Post # 1
I was married before, and we have 50/50 custody of my DS, who is 5. Since he cold talk, it has been very important that the people in his family have the same last name. Now that I am getting remarried, I plan to keep my last name the same as my son’s and hyphenate with my new husband’s last name. I have heard that I am supposed to do [ex’s last name]-[husband’s last name], however, I think that sounds funny. Is there anything that says I can’t do [FI’s last name]-[ex’s last name]? I am a teacher, so I will hear Mrs. and my last name all the time. I will be at the same school and my son will go here next year too. He will be upset if I only go by FI’s last name. I hope that makes sense, and thank you for your help!!
Post # 3
I’ve heard that it always goes in the order in which you’ve had the name the longest:
First name, maiden name, married name, second married name.
Post # 4
I don’t think there’s any reason why you CAN’T put it in whatever order you want, at least not that I’ve ever heard of!
Post # 5
I do think you can do whatever you want. Hyphenating is a good idea though. I simply added my husband’s last name, and kept my maiden name, without any hyphen – and I find that people now have a tendency to choose between the two names, calling me by whichever one they like – and that the majority of people somehow choose not to use both names. That’s not a big deal to me – I mostly wanted both names on my professional licenses and in the company phone book, so that people could still find me – but it sounds like it would be a big deal to you. I think that as long as you hyphenate, you’ll be fine.
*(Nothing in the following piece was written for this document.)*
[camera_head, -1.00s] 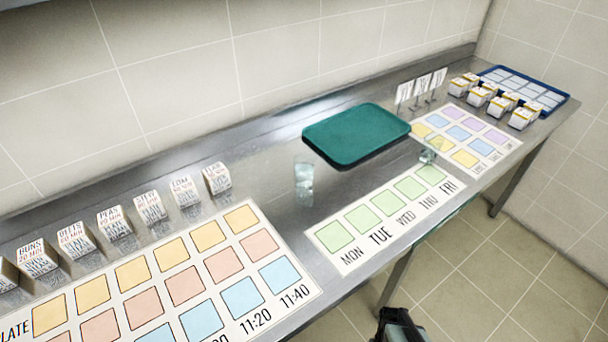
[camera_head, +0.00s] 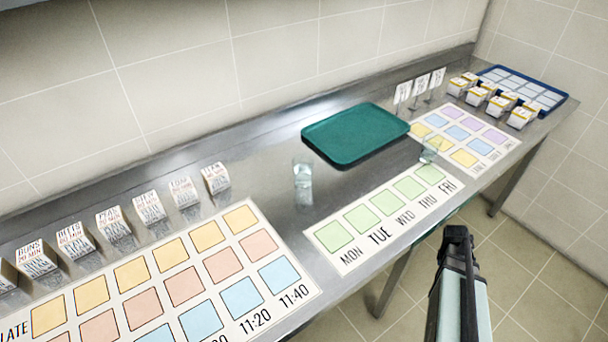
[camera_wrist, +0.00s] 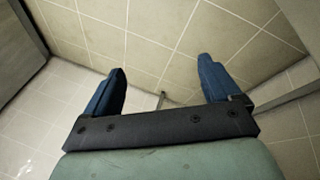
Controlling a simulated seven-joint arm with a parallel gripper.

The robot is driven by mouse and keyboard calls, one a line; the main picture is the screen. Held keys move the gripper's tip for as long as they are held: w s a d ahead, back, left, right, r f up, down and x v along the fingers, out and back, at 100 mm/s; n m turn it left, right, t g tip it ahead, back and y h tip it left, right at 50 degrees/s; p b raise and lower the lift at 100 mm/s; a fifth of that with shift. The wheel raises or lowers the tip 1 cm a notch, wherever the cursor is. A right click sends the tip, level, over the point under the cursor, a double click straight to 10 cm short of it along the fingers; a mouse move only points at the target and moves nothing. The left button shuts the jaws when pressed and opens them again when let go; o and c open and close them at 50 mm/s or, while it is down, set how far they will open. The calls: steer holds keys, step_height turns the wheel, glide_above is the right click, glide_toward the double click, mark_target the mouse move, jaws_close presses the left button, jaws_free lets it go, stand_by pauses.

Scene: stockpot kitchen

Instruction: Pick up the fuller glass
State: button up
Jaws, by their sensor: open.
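Two clear glasses stand upright on the steel counter in the head view. One glass (camera_head: 303,184) is left of the green tray, near the time chart's upper right corner. The other glass (camera_head: 430,150) stands farther right, by the FRI end of the weekday sheet. Both look to hold clear liquid, but I cannot tell the levels well enough to compare them. My gripper (camera_wrist: 160,82) is open and empty in the wrist view, with its two blue fingers wide apart, facing tiled surfaces. In the head view my arm is in front of the counter, apart from both glasses.
A green tray (camera_head: 355,134) lies behind the glasses. Small sign cards (camera_head: 420,89) stand right of it. A row of labelled boxes (camera_head: 149,209) stands at left. White boxes (camera_head: 497,105) and a blue tray (camera_head: 550,98) are at far right. Bare steel surrounds the left glass.

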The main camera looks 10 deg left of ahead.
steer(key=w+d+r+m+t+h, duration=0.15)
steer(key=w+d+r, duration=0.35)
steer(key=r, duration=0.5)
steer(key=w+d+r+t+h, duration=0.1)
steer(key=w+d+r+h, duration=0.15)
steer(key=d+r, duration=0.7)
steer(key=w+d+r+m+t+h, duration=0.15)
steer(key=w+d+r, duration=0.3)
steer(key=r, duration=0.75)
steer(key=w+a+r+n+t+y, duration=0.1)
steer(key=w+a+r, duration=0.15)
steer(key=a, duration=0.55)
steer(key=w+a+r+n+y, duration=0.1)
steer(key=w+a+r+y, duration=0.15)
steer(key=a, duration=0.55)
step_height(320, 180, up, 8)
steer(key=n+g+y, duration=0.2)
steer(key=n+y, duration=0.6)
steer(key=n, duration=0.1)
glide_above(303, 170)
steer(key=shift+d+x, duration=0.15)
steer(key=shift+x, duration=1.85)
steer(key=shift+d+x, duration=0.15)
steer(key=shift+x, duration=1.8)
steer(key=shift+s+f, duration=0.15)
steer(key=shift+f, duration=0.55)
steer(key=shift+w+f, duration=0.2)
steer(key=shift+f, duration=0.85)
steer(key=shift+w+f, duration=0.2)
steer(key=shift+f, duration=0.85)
And honestly, no matter what you do, there is going to be some confusion. People who don’t know your last name, but know you primarily through your relationship with your son, will assume your name is the same as his. The same goes for people who know you primarily through your relationship with your husband. Everyone who knows you for yourself will actually called by your new (hyphenated) name – and everyone else, you can either correct or not, as you choose.
Post # 6
There’s no rule about which name has to go first, at least not one I would be inclined to follow! If you like newname-oldname better, go with that.
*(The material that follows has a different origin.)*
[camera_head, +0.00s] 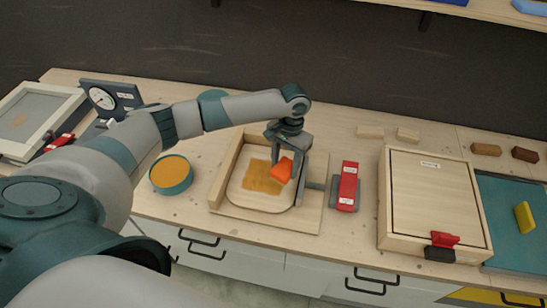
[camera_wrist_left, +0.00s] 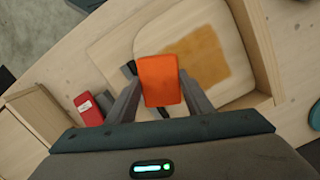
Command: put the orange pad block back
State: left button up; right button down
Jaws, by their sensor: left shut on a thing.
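The orange pad block (camera_head: 282,170) is held in my left gripper (camera_head: 287,160). The left wrist view shows the orange pad block (camera_wrist_left: 160,80) between the two fingers of my left gripper (camera_wrist_left: 160,95), which is shut on it. The block is over a pale chair-seat form (camera_head: 262,200) with a brownish-orange patch (camera_head: 262,178) on it. The patch also shows in the left wrist view (camera_wrist_left: 203,58). I cannot tell whether the block touches the form. My right gripper is not in view.
A red clamp (camera_head: 348,186) stands just right of the form. A round orange-topped tub (camera_head: 171,174) is to its left. A lidded wooden box (camera_head: 432,198) and a teal tray (camera_head: 515,215) with a yellow block (camera_head: 524,218) are further right. Several small wooden blocks lie behind.

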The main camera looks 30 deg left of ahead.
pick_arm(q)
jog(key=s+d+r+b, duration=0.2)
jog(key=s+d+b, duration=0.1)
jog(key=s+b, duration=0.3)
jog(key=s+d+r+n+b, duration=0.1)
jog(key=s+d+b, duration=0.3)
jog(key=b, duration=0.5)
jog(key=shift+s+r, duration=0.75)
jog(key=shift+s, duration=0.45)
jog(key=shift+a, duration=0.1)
I imagine some people put the new name second because it’s less of a change and more of a…lengthening. But you should do what works for you. However, it might get more prone to getting shortened to the first name only, especially if the kids you teach are young and not great at pronouncing longer names.
Post # 7
It doesn’t really matter to me what pople call me (I almost wish I could drop my ex’s name, but its VERY important to me that I have the same last name as my son) I just want to make my son comfortable, since his friends will probably have me for their teacher! He has even said that he wants to have his name hyphenated like mine after the wedding!
Post # 8
I agree – do whatever the heck you want! As long as it’s okay with you/husband/son/the government then feel free.
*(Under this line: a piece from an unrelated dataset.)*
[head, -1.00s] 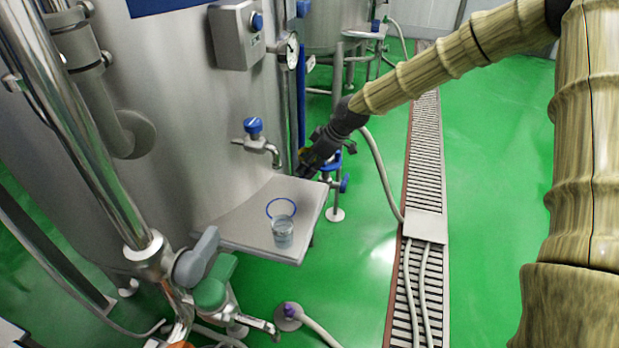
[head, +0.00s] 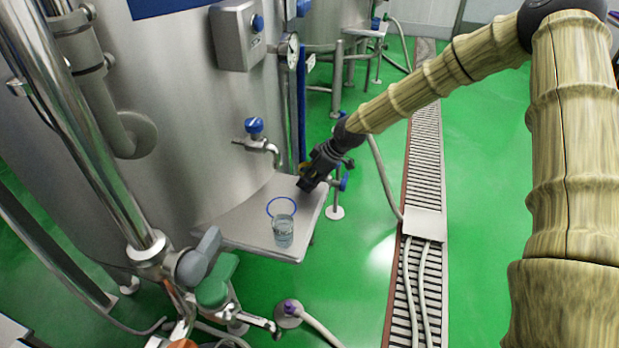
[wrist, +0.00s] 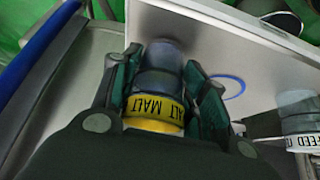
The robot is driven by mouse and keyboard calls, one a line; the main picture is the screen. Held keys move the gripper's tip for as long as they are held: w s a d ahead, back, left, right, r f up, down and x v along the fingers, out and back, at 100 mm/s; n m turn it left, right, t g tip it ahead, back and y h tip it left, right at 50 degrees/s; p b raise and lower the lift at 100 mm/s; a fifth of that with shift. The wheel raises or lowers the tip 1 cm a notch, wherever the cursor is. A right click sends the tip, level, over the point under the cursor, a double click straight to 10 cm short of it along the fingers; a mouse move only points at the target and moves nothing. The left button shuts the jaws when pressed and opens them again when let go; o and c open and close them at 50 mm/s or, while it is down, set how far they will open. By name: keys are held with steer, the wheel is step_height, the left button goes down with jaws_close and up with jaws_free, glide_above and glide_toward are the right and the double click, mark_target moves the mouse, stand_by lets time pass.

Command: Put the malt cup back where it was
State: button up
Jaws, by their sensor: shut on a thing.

And suzanno is right, people who know your husband will assume you have his last name, those who know your son will assume it’s his, and your students will probably call you by your old name all the time anyway. 🙂
Post # 9
yeah I’m the same way I am filipino and my name sounds Spanish, my fiance is english, i dont know whether to take his last name or hyphenate; easier if I keep my old name because I’m a professional and have licenses, but I want to honor him and display I am married; with a hyphenated name it will be 5 syllables!
Post # 10
@sea otter: your comment about your son wanting to hyphenate like you made me think, have you considered changing both you and your son’s last names to your fiance’s last name? Or both of you hyphenating? Or your son hyphenating and you changing entirely?
I’m sure whether the son’s name-change-option is even on the table depends on a zillion different factors, but it’s not unusual for kids to do this when they’re still really young. Just a thought.